- **Directions**
Read the records below and copy each line that contains "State".

[Robot trajectory data]
((
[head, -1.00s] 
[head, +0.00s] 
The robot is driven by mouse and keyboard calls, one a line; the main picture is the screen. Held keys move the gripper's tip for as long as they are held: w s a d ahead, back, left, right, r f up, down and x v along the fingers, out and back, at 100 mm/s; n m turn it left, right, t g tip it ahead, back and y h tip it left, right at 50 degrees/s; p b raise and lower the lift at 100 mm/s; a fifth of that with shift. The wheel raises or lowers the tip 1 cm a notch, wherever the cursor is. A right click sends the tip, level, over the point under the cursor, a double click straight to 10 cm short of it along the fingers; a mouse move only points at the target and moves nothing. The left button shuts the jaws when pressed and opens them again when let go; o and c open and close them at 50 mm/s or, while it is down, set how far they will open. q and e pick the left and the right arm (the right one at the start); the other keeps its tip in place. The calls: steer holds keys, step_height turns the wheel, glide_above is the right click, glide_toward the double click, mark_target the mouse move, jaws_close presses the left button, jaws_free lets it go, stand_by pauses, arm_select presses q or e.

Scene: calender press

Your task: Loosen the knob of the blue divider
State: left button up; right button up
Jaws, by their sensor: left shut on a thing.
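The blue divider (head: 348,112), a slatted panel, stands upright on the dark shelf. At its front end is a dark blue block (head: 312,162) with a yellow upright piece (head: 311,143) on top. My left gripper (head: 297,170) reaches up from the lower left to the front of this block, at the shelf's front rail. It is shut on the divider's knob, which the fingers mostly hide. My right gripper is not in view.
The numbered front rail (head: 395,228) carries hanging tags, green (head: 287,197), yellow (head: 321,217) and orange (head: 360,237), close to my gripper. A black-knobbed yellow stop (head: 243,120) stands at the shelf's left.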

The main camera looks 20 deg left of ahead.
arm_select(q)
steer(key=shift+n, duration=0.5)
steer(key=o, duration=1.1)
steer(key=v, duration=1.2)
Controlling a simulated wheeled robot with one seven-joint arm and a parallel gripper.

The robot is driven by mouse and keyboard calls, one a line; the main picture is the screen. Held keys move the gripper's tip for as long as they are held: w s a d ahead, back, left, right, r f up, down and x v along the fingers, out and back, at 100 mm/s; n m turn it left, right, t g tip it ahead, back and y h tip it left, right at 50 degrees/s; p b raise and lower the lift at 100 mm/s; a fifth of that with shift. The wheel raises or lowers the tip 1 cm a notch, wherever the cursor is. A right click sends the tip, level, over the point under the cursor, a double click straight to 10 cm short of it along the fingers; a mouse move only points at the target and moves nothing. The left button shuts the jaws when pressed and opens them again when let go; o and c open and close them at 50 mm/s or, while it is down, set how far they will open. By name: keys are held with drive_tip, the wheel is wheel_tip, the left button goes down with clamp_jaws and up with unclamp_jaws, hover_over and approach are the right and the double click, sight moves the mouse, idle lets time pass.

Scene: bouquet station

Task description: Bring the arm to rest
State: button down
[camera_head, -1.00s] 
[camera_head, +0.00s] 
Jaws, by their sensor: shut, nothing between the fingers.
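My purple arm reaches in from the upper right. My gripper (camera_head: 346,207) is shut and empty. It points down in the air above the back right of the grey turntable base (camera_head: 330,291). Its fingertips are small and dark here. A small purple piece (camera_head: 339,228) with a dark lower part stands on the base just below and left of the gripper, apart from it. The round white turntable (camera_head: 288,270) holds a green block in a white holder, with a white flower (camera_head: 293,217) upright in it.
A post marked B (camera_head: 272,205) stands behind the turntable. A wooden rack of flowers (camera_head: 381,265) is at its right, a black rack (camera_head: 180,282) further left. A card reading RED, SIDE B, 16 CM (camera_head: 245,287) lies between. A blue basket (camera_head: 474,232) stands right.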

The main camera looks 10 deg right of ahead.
))
- **Exercise response**
State: left button up; right button up
State: button down

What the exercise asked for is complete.